¿Pero hay acaso emociones que no sean pasajeras? La alegría, bien se lo sabe, no puede sino ser momentánea. Que retorne (si retorna) solo prueba que es fugaz. Y si Stendhal acierta y «el amor pertenece a todas las edades», solo puede ser porque no deja de cambiar.
No obstante y sin que haya entre ellos un radical antagonismo, amor y enamoramiento son cosas bien diferentes. Así me lo hizo saber, siendo yo casi un niño, una tía encantadora: «¡Me enamoro tanto y tantas veces! -me confesó-. Por eso no confío en lo que siento».
¿Sabía mi tía que era platónica? No lo creo. Y yo tampoco lo sabía por entonces. Pero no dudo, ahora, que lo era, ya que me dejaba entrever que no merecía crédito nada que no fuera duradero. Ahora bien, en cuestiones de amor, ¿qué cuenta, la duración o la intensidad?
¿Si la intensidad del enamoramiento no deja dudas sobre su naturaleza apasionada, qué decir del amor? ¿Que es anémico en términos de pasión? Creo yo que la diferencia radica en que el amor es una pasión bien administrada. Un aprendizaje. ¿Es eso posible? ¿O se trata de un oxímoron?
Es que el amor, si perdura, lo hace mediante una larga, compleja, incesante metamorfosis.

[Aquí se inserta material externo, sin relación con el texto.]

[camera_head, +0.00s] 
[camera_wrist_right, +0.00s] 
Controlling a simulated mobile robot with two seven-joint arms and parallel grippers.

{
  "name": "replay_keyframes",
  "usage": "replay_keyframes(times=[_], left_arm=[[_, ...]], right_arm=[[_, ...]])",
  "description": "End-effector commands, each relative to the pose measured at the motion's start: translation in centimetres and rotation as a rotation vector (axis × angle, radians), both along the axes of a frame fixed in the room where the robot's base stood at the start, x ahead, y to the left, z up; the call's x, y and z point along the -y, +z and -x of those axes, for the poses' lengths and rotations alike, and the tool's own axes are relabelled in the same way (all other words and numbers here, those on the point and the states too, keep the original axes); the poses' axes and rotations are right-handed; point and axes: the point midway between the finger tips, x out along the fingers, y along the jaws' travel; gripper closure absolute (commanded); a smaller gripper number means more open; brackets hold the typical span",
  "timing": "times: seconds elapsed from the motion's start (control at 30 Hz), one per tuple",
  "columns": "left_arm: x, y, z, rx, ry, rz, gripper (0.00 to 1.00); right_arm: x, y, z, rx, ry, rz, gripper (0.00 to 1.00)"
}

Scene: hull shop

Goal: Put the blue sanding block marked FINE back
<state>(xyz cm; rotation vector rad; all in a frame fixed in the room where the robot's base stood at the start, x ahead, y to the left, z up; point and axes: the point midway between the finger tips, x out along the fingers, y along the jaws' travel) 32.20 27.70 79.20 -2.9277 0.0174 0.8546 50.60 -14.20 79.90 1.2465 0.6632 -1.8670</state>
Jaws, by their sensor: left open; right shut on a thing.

Y en esto sí se distingue del enamoramiento. Porque el enamoramiento no tolera otro formato que aquel que le impone el desenfreno. Su temperatura indispensable no admite variaciones. Toda inconstancia compromete su integridad y lo sume en el tormento de la duda. Al igual que cualquier otra modalidad de la idealización, al enamoramiento le disgustan los matices. No soporta los desmayos. Menos aún las contradicciones. Sin ellos, en cambio, sin digerirlos, el amor, al no ser puesto a prueba, no puede subsistir. Alberto Girri, poeta mayor entre los nuestros, valoraba «el amor de término medio». La desmesura (y el enamoramiento lo era para él), si se prolonga, promueve espejismos y desemboca en la frustración. El desencanto, aseguraba, es su corolario inevitable.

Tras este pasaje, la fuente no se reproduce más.